Dr. Daniel, who is reviewing the corps inquiry, said that today's engineers based their designs for buildings in areas prone to hazards like floods and earthquakes on statistical analyses that run through all probable conditions and produce estimates that more closely characterize the risks.

The Netherlands has built flood protection to withstand surges that might be expected every 10,000 years. Jurjen Battjes, a flood expert there who is working with Dr. Daniel's group, said his nation began embracing the statistical approach in the 1930's and got a wake-up call with floods in the 1950's. The Dutch planners extrapolated conditions far greater than anything seen in history but still possible, he said, and estimated the costs of protection, including the economic and social costs of failure, and boiled it down to a cost-benefit curve. The ultimate decision, he said, is less technical than political: "How much money do we want to spend now for protection in the future?"
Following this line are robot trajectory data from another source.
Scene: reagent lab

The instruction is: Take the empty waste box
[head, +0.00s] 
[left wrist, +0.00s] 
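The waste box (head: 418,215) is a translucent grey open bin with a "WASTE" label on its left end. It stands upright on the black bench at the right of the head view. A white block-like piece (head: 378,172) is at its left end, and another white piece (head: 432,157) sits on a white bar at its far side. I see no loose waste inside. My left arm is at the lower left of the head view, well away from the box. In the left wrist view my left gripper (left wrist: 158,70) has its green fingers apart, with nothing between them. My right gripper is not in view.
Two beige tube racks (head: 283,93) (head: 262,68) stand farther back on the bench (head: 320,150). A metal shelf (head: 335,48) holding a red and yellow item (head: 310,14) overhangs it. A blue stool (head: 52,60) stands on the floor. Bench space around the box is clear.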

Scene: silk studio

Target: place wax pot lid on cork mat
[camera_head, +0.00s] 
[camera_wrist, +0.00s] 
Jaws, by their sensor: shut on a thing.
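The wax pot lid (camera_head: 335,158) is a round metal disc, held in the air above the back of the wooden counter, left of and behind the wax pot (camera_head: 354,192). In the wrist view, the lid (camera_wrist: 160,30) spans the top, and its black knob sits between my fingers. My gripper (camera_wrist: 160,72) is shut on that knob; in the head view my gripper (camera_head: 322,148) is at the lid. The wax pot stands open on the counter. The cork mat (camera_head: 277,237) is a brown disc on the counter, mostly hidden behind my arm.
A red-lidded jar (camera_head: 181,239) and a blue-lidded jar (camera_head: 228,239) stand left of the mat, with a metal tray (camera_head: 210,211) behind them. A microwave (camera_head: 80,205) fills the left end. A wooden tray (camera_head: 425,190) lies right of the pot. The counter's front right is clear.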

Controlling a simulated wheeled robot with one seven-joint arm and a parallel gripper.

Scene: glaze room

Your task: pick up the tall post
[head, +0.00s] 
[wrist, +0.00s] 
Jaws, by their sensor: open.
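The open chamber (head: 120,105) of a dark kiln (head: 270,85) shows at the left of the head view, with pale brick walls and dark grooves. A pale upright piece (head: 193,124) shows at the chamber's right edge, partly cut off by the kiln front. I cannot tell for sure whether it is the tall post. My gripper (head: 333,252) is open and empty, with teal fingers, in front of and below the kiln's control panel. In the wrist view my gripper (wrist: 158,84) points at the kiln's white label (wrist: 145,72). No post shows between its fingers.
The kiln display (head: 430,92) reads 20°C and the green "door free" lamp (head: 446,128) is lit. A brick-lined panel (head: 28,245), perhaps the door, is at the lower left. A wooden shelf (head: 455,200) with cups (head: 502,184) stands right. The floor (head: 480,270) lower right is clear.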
In New Orleans, the hurricane protection system has now been restored to the strength it was intended to have before the storm, and it will be further improved. Congress has told the corps to study ways to improve protection for southern Louisiana. And this time, said Daniel Hitchings, director of the corps task force in charge of overall hurricane recovery for the Gulf Coast, it will be done right, with the probabilistic approach that experts have called for and a greater willingness to take new data into account.